Boisguillebert estimait en 1700 la journée du travailleur rural à 1 fr. 28 ; Vauban la portait à 2 fr. 17. Effectivement ces deux chiffres se rencontrent ; il s’en rencontre même de plus bas, — un journalier de Mende n’a que 88 centimes, — et de plus hauts — un cribleur de grains à Soissons reçoit 3 fr. 20. Si nous l’avons évaluée à 1 fr. 85, sous le ministère de Louvois, d’après un grand nombre de prix provenant de diverses provinces et payés en diverses saisons, c’est en nous efforçant de formuler le salaire moyen de l’année. C’est ainsi que les salaires élevés des moissons, des vendanges, des labours, qui abondent dans les comptes de ménage d’autrefois, n’enflaient pas la poche du paysan dans une forte mesure, parce qu’ils n’étaient payés que durant quelques semaines. On ne doit pas leur attribuer, dans les moyennes, plus d’importance qu’ils n’en ont eu dans la réalité de la vie.

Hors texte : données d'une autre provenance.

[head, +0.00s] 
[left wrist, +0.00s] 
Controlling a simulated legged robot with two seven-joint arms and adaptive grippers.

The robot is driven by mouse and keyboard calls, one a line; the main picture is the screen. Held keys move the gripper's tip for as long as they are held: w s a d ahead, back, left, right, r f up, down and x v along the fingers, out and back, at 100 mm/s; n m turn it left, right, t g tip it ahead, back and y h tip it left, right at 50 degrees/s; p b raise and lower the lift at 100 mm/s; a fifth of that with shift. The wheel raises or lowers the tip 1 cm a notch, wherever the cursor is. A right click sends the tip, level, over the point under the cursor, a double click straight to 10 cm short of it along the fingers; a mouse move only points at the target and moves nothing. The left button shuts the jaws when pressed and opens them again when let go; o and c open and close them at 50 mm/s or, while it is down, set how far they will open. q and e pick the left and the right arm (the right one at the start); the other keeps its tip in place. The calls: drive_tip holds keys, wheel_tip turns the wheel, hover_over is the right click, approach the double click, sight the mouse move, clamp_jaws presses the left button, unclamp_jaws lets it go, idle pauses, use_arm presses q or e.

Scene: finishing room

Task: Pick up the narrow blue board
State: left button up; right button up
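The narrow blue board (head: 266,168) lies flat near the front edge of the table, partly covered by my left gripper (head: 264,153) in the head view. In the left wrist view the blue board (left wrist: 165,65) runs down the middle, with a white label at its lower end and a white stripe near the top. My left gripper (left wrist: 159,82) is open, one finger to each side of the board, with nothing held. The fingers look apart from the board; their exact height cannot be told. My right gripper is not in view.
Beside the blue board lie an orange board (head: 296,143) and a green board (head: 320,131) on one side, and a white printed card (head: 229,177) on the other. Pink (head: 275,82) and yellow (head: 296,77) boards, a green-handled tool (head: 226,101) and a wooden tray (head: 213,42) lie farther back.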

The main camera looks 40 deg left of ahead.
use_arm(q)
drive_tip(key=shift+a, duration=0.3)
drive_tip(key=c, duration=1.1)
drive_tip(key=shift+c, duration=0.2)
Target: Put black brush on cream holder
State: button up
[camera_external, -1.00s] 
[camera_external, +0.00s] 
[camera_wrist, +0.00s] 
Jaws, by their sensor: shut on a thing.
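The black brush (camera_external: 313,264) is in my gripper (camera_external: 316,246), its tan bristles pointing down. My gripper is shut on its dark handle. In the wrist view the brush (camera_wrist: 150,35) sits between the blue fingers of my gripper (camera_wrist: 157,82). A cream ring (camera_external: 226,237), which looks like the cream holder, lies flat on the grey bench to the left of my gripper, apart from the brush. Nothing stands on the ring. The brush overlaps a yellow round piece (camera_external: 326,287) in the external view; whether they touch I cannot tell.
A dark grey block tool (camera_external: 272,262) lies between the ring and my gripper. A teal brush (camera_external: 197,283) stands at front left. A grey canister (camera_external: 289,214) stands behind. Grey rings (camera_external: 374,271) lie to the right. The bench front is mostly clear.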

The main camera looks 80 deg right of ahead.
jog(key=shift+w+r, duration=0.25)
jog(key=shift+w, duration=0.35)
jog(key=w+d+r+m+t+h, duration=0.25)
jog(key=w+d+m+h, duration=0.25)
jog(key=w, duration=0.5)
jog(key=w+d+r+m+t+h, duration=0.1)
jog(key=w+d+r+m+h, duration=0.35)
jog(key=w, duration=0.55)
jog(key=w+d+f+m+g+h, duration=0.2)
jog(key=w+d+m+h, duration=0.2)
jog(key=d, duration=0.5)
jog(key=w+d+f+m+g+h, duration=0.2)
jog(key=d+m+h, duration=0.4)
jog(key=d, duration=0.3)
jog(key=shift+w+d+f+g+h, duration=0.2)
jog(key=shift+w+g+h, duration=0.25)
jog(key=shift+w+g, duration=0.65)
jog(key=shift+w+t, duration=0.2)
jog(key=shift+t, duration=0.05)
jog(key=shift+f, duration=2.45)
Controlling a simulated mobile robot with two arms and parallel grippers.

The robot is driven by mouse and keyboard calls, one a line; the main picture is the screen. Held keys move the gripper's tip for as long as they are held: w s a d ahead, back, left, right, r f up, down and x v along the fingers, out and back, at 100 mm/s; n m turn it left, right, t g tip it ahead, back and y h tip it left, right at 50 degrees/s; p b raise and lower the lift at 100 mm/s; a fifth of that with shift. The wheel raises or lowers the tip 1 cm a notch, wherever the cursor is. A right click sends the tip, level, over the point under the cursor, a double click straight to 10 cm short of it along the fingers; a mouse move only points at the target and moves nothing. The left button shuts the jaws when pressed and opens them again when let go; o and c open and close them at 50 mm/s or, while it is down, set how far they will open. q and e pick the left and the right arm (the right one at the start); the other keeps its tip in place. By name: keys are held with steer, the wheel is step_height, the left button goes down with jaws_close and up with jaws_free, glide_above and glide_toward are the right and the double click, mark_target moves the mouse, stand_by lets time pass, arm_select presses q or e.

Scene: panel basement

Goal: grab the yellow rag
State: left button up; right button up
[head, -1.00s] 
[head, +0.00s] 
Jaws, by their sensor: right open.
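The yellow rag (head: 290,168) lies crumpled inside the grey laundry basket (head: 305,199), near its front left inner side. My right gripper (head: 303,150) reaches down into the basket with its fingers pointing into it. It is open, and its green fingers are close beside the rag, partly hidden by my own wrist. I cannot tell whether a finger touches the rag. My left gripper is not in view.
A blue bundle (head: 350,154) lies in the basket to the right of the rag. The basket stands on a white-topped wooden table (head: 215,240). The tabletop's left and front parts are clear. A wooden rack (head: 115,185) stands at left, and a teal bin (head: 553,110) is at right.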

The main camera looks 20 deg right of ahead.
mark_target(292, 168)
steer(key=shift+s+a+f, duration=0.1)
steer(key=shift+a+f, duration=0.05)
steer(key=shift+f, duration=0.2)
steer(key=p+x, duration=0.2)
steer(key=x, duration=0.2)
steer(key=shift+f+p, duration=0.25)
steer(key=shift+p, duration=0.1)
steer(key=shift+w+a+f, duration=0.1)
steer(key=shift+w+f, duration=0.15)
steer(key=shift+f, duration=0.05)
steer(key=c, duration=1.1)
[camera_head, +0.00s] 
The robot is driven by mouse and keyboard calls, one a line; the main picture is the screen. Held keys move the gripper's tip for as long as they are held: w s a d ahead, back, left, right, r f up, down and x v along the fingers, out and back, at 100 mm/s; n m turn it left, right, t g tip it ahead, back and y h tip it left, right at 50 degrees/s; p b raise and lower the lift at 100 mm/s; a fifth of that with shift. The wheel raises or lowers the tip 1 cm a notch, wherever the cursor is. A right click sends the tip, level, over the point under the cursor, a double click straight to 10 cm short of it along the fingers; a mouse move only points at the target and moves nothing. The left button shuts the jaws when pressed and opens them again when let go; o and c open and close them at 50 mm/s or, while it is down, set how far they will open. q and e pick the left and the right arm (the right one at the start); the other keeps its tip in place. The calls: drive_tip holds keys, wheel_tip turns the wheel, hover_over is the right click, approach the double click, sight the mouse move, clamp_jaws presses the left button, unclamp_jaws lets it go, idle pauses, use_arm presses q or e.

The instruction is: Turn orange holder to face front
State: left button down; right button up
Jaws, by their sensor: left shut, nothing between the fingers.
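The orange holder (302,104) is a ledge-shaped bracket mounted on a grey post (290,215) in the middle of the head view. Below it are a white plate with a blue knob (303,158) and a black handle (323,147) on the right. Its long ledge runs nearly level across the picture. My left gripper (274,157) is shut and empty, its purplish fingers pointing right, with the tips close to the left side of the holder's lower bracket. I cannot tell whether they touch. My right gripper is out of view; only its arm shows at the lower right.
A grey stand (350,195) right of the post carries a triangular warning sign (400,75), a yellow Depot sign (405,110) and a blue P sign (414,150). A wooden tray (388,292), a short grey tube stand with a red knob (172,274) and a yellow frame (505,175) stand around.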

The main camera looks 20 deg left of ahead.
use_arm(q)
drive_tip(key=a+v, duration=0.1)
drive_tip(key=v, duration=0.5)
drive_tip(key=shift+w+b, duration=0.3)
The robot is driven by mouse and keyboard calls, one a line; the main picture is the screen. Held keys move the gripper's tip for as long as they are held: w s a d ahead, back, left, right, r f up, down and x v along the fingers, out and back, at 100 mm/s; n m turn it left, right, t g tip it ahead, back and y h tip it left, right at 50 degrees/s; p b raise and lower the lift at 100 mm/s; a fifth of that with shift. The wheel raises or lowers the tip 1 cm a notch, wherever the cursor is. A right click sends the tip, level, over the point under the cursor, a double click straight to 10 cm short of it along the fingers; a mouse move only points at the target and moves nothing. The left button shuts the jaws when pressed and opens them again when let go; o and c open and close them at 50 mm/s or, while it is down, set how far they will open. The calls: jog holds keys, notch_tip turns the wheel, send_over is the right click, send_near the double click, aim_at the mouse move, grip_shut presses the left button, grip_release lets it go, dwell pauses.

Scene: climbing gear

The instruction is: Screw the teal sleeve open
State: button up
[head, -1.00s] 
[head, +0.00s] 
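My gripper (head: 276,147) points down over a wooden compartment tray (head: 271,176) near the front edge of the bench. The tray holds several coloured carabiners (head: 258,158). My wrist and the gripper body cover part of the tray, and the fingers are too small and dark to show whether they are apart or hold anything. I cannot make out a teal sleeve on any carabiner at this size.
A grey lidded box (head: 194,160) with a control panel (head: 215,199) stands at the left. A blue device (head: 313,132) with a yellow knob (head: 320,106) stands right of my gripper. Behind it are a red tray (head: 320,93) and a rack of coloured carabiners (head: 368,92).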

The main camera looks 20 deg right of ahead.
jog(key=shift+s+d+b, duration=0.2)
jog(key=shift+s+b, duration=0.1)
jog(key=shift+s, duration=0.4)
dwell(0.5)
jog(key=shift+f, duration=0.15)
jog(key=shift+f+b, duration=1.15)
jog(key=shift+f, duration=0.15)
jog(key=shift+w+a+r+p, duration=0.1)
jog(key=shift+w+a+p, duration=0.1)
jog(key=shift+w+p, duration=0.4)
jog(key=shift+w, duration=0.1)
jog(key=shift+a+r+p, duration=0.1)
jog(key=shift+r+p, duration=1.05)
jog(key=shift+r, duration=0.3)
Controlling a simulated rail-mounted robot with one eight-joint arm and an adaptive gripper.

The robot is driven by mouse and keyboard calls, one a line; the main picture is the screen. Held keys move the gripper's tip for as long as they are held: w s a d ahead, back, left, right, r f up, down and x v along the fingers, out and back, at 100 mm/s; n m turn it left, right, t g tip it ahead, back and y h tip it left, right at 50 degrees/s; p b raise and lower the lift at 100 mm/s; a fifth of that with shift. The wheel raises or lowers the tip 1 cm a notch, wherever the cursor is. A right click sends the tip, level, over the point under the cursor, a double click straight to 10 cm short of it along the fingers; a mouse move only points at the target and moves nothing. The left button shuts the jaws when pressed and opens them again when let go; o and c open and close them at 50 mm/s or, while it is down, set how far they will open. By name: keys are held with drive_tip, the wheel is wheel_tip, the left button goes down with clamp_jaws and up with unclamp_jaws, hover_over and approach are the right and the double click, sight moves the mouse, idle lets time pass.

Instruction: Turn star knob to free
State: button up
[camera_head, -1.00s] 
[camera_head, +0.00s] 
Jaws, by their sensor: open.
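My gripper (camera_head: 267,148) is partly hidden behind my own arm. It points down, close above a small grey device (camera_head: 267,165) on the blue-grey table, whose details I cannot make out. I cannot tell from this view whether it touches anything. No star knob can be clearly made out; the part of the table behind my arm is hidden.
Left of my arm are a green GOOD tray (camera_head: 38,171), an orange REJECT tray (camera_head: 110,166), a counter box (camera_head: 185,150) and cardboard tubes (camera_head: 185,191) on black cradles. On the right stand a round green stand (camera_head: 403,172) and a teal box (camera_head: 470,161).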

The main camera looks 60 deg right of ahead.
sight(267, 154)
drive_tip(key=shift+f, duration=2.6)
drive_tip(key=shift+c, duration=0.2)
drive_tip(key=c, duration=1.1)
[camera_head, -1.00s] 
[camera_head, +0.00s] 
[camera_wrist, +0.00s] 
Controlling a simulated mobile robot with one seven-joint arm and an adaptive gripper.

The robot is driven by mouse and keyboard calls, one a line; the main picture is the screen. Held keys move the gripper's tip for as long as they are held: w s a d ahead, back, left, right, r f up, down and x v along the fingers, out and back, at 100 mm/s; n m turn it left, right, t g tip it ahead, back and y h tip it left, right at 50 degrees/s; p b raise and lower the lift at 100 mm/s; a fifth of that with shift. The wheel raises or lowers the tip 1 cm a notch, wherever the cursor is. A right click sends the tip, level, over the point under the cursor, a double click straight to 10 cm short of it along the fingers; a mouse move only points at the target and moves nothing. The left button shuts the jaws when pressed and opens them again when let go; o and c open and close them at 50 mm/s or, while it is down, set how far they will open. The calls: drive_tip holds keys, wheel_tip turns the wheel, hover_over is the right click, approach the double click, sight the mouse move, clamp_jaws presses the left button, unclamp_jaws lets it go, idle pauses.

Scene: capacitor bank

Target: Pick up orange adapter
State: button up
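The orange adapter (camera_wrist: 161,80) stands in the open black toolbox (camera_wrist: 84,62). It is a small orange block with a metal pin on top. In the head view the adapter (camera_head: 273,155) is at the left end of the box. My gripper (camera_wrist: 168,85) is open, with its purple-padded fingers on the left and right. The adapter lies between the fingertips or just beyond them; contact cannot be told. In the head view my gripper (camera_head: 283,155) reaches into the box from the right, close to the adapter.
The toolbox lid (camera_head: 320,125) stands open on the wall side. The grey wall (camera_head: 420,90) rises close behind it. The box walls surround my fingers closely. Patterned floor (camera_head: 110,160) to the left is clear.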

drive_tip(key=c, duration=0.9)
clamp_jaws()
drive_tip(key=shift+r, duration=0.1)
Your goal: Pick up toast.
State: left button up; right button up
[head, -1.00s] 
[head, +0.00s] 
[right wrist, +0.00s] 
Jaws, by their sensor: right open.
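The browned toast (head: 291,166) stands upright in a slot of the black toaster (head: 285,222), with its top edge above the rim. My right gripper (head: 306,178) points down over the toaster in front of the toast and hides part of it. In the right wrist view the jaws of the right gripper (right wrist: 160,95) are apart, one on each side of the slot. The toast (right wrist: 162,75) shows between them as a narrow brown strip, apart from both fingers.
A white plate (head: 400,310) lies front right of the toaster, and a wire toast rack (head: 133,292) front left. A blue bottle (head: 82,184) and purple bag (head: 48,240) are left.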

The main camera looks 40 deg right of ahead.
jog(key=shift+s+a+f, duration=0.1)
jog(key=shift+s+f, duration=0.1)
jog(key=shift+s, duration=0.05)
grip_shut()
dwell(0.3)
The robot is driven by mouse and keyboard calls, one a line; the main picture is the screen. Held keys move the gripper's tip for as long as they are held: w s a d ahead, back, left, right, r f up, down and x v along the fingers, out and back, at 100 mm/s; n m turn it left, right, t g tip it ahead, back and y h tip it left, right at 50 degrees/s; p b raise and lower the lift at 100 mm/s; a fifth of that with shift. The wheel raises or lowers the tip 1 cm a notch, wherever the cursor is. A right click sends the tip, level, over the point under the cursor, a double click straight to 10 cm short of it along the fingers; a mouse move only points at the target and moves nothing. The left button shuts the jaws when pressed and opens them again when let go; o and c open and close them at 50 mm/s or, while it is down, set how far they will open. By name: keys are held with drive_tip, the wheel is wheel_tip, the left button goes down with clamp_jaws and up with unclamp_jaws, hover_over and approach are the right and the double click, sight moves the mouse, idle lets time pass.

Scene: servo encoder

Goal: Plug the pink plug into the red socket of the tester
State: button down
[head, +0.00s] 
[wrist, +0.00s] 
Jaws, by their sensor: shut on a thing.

La journée remonta de quelques centimes sous la régence du duc d’Orléans, et haussa encore durant le ministère de Fleury jusqu’à 2 fr. 04. Quoique les traces des années de misère de la fin de Louis XIV fussent à peu près effacées, la population demeurait sans changement ; même elle avait une tendance à la baisse et pourtant l’agriculture était en reprise ; le blé était donc à meilleur marché qu’il n’avait été précédemment. Dans la période 1751-1775 le chiffre des habitans s’accroît, le journalier n’est plus payé que 1 fr. 75 ; il le sera moins encore sous le règne de Louis XVI : 1 fr. 64. Il n’y a pas, dans toute notre histoire, un moment où les terres aient été mieux cultivées, où jolies aient valu davantage et il n’y en a guère où la condition du campagnard ait été pire. Il est juste d’ajouter qu’il n’y a pas non plus une seule époque où la population ait été aussi dense qu’au moment de la Révolution.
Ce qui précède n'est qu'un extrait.